**STORED DATA:**
◇ ◇ ◇ ◇ ◇ ◇ ◇

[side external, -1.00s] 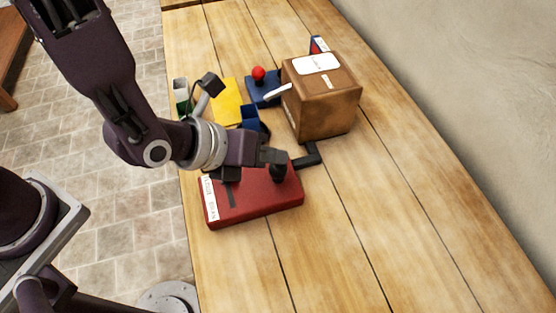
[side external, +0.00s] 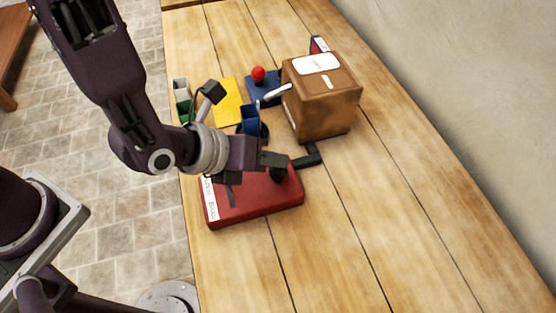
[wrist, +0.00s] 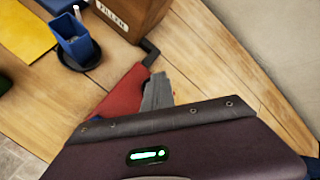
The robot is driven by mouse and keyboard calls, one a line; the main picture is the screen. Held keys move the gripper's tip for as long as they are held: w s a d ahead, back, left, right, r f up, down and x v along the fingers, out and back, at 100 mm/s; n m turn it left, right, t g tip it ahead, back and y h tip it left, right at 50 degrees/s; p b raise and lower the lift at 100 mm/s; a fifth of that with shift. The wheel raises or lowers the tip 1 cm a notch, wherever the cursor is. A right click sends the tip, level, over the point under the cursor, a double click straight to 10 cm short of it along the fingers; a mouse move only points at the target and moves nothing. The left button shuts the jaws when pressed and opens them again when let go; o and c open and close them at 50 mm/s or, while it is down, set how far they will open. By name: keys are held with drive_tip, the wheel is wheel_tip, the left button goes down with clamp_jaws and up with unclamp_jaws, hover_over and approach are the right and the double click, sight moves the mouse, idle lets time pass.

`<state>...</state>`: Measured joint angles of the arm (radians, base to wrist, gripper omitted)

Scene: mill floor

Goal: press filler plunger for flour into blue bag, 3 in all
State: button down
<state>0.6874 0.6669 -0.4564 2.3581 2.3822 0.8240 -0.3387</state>
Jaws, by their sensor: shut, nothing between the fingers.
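The filler is a brown box (side external: 325,108); its "FILLER" label shows in the wrist view (wrist: 112,14). A pale lever (side external: 278,91) sticks out of its left side. A blue open-topped bag (side external: 249,121) stands left of the box; it also shows in the wrist view (wrist: 75,40), on a dark round dish (wrist: 82,60). My gripper (side external: 283,161) is shut with nothing in it, above the right part of a red box (side external: 255,200). A dark knob (side external: 278,174) on the red box is just below the fingertips; contact cannot be told. Which part is the plunger is unclear.
A red ball (side external: 258,73) tops a blue base (side external: 263,90) behind the bag. A black bracket (side external: 312,155) lies between the filler and red box. The right table is clear.

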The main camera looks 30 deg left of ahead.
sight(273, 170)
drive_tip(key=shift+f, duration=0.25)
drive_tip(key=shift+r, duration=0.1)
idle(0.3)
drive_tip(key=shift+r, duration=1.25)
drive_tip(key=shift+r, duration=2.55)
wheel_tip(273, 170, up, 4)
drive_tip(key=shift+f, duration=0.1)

◇ ◇ ◇ ◇ ◇ ◇ ◇

**EXERCISE DIRECTIONS:**
Print exactly the lines from the one containing "The robot is" to the one containing "<state>0.6874 0.6669 -0.4564", both included, and nothing else.

**EXERCISE RESULT:**
The robot is driven by mouse and keyboard calls, one a line; the main picture is the screen. Held keys move the gripper's tip for as long as they are held: w s a d ahead, back, left, right, r f up, down and x v along the fingers, out and back, at 100 mm/s; n m turn it left, right, t g tip it ahead, back and y h tip it left, right at 50 degrees/s; p b raise and lower the lift at 100 mm/s; a fifth of that with shift. The wheel raises or lowers the tip 1 cm a notch, wherever the cursor is. A right click sends the tip, level, over the point under the cursor, a double click straight to 10 cm short of it along the fingers; a mouse move only points at the target and moves nothing. The left button shuts the jaws when pressed and opens them again when let go; o and c open and close them at 50 mm/s or, while it is down, set how far they will open. By name: keys are held with drive_tip, the wheel is wheel_tip, the left button goes down with clamp_jaws and up with unclamp_jaws, hover_over and approach are the right and the double click, sight moves the mouse, idle lets time pass.

`<state>...</state>`: Measured joint angles of the arm (radians, base to wrist, gripper omitted)

Scene: mill floor

Goal: press filler plunger for flour into blue bag, 3 in all
State: button down
<state>0.6874 0.6669 -0.4564 2.3581 2.3822 0.8240 -0.3387</state>

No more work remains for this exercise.